→ The task:
Leave out every picture, then output exactly the lines between the ones holding "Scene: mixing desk" and "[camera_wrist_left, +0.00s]", inclusive, and nothing beyond them.

→ Dataset section:
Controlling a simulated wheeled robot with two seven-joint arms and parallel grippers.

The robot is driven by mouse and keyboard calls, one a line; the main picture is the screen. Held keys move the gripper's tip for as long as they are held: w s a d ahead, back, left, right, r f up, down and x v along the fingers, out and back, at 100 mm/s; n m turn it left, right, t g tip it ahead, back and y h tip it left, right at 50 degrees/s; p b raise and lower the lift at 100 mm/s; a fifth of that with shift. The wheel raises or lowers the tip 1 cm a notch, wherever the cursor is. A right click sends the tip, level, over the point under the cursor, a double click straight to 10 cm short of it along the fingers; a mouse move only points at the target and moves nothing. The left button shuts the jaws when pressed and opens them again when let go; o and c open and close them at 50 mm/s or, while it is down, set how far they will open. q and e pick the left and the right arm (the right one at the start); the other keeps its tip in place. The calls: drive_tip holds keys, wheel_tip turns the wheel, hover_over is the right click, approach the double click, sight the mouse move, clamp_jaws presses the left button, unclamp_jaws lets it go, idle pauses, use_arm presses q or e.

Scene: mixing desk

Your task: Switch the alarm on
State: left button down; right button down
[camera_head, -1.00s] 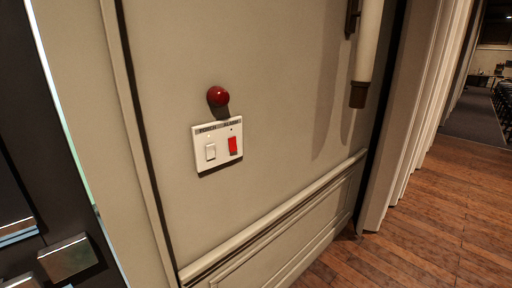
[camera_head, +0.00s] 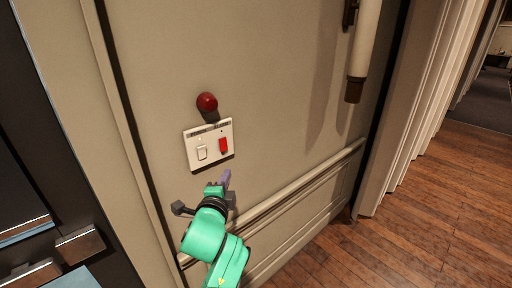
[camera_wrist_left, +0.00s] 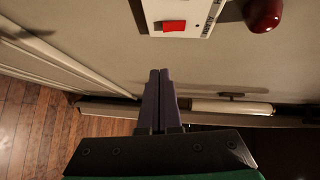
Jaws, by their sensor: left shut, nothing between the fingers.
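A white switch plate (camera_head: 208,144) is on the beige wall panel, with a white rocker switch (camera_head: 202,153) on its left and a red switch (camera_head: 223,145) on its right. A red dome lamp (camera_head: 207,102) sits just above the plate. My left gripper (camera_head: 226,177) is shut and empty, just below the red switch and apart from it. In the left wrist view, the shut fingers (camera_wrist_left: 160,76) point toward the red switch (camera_wrist_left: 174,26), with the dome lamp (camera_wrist_left: 263,14) at upper right. The right gripper is not in view.
A moulding rail (camera_head: 300,184) runs across the panel below the plate. A pale vertical tube (camera_head: 364,45) hangs at upper right. Dark equipment (camera_head: 35,190) stands at the left. Wooden floor (camera_head: 430,190) is open at the right.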

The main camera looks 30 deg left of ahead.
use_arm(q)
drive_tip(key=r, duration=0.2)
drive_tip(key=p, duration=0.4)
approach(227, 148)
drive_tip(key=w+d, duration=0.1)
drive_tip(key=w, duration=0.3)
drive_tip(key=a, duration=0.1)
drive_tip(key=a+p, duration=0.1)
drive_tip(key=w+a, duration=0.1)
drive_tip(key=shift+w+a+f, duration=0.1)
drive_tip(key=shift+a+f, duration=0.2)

→ Task response:
Scene: mixing desk

Your task: Switch the alarm on
State: left button down; right button down
[camera_head, -1.00s] 
[camera_head, +0.00s] 
[camera_wrist_left, +0.00s] 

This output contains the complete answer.